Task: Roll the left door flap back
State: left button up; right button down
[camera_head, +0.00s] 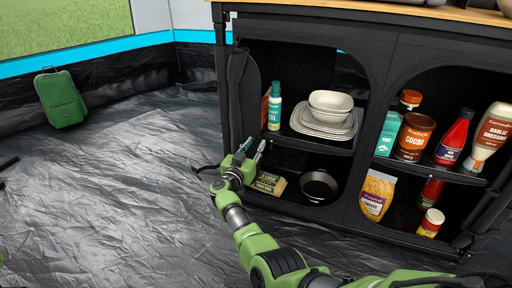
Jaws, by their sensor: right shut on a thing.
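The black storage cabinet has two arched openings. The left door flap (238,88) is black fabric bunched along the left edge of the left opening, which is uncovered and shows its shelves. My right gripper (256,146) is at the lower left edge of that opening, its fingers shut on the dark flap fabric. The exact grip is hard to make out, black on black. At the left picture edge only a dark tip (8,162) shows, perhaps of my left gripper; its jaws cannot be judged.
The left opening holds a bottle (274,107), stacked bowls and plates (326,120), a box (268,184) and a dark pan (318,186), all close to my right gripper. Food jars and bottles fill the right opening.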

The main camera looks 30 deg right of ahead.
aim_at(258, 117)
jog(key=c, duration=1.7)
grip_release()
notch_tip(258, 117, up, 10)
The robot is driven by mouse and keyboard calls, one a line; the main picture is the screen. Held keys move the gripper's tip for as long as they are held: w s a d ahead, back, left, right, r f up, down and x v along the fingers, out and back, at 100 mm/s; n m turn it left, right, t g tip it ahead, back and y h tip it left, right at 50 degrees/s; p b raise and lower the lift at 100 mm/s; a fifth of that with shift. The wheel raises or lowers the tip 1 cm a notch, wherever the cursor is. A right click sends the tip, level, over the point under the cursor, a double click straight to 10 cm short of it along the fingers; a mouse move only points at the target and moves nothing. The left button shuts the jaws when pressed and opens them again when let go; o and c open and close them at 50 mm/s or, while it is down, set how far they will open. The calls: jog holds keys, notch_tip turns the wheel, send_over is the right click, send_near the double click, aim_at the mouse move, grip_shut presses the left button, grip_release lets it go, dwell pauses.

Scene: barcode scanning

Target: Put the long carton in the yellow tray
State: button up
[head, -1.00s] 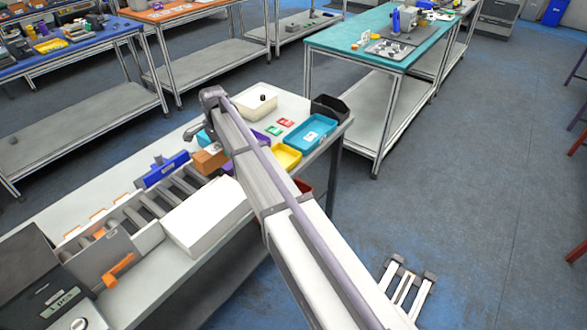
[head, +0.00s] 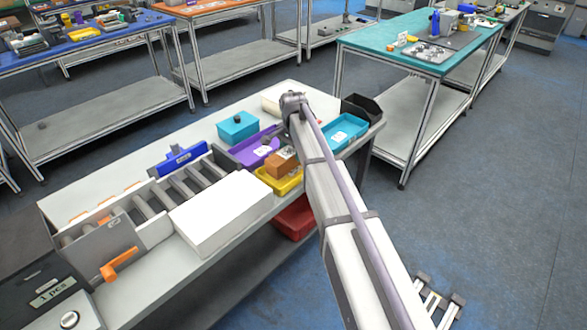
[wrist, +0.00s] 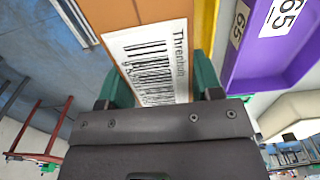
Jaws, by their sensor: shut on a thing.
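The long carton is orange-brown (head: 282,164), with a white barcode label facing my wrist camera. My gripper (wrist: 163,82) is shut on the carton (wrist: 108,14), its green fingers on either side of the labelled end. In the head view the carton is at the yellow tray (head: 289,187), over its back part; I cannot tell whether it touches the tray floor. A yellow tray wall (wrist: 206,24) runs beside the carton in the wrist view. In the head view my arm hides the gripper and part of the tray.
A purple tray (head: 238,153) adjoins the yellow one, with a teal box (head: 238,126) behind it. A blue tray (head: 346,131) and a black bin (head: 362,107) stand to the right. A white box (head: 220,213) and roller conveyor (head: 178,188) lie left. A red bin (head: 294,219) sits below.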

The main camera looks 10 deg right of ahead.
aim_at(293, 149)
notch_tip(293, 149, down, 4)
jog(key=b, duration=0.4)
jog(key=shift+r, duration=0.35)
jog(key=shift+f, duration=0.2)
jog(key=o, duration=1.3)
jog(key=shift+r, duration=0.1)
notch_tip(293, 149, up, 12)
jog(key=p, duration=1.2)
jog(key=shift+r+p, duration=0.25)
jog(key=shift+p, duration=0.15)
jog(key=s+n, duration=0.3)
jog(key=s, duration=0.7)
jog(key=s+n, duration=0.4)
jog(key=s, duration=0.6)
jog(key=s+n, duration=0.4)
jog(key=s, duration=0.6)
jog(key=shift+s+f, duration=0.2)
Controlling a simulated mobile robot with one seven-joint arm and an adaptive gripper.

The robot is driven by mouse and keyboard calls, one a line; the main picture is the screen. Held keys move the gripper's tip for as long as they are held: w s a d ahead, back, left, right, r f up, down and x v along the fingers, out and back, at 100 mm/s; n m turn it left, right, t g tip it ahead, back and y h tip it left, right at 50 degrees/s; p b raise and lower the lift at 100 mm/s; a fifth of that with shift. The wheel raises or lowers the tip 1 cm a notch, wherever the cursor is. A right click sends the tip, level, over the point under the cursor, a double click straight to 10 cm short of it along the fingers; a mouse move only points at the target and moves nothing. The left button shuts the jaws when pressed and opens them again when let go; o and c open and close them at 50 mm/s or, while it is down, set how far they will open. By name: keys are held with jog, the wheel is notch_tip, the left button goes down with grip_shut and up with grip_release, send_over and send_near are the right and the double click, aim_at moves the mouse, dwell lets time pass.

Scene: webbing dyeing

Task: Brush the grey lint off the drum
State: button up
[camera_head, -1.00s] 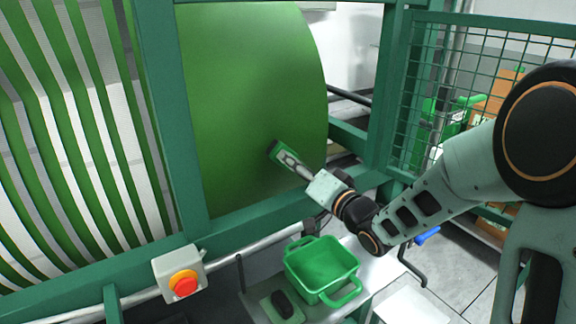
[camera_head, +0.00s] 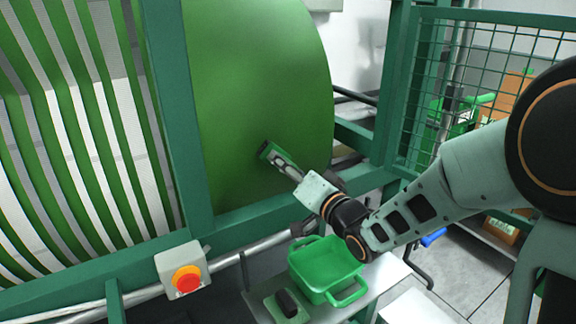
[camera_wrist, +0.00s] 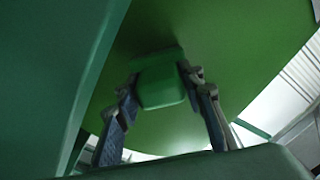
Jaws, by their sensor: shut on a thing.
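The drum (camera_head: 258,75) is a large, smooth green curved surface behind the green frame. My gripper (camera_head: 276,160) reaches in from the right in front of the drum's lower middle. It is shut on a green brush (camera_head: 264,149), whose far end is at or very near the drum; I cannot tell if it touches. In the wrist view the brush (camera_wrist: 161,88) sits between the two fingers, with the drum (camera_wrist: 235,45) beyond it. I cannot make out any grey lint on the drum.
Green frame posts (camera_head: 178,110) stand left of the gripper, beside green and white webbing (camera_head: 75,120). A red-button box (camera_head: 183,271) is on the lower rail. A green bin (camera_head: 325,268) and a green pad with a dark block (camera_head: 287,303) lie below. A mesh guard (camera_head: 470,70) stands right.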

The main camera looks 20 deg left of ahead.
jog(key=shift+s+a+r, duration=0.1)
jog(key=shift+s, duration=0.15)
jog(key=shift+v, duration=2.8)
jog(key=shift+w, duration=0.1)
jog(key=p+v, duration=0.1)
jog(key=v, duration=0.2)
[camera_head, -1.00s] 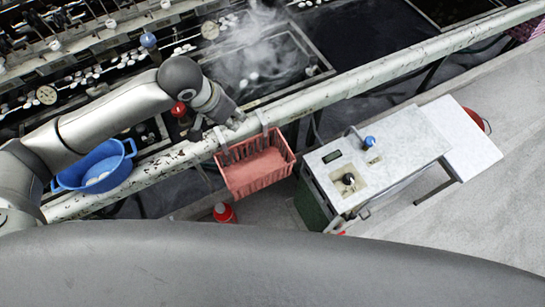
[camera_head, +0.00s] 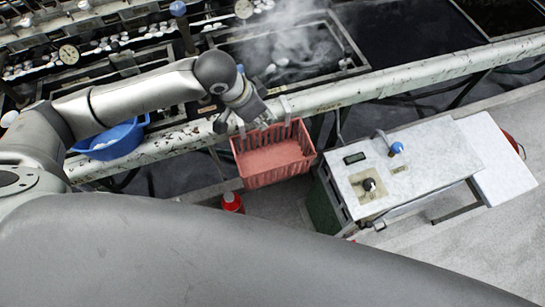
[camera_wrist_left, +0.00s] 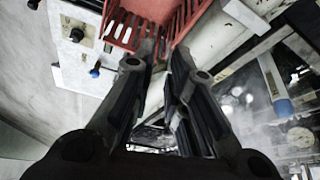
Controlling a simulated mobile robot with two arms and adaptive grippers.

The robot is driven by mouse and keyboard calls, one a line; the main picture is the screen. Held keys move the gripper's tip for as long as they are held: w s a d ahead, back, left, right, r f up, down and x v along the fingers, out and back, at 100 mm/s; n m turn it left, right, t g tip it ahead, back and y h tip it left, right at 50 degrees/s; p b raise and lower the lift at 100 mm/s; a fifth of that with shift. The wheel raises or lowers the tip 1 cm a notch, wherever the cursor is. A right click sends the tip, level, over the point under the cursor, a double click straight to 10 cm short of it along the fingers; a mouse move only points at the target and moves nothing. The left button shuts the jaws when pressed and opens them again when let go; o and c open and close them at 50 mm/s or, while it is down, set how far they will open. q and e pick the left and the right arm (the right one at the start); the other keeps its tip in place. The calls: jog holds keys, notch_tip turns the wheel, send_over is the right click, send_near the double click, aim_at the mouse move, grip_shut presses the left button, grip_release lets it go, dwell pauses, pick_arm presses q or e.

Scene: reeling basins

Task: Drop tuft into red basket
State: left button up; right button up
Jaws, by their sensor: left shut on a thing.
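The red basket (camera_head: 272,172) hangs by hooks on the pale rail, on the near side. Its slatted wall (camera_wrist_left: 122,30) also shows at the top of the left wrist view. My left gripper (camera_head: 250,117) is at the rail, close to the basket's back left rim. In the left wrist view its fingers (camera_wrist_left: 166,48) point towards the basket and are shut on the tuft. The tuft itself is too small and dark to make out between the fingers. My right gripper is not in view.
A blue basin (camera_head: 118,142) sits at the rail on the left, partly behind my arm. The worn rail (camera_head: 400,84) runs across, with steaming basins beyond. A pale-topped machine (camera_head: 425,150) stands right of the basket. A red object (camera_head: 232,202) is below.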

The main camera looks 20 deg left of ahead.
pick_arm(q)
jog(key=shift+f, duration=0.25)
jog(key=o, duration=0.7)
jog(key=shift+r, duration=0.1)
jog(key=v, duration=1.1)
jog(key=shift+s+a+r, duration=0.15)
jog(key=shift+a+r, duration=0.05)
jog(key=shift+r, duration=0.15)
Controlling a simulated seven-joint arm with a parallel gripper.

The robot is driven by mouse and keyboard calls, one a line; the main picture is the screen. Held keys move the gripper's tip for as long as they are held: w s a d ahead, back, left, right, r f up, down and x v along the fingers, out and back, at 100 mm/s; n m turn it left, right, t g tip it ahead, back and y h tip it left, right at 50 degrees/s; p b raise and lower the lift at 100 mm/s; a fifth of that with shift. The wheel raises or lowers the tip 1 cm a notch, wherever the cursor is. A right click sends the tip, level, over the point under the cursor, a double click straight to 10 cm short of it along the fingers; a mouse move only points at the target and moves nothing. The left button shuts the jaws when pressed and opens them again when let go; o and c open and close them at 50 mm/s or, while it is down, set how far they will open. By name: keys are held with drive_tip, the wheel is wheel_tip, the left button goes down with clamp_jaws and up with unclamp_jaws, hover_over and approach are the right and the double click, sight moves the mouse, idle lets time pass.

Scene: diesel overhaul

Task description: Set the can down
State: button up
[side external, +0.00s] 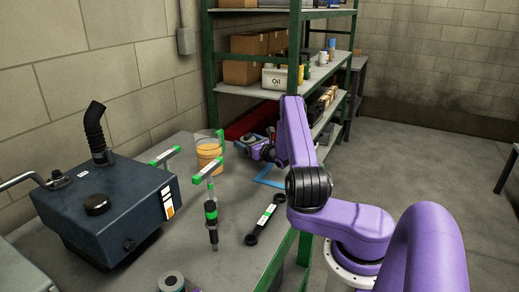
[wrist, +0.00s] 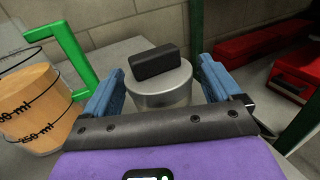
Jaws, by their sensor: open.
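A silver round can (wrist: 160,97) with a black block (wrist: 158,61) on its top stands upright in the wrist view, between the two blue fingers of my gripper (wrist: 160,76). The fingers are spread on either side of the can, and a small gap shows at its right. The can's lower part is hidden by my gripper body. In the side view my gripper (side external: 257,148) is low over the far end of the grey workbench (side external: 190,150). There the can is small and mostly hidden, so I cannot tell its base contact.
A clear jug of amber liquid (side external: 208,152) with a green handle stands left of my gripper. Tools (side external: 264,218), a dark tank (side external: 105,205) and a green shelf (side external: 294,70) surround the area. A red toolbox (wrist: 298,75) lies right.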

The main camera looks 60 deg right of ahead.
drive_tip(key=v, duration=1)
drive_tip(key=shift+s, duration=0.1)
# # # #
DIRECTIONS: Using the material above, gather every line that includes "Scene".

ANSWER IN FULL:
Scene: barcode scanning
Scene: webbing dyeing
Scene: reeling basins
Scene: diesel overhaul

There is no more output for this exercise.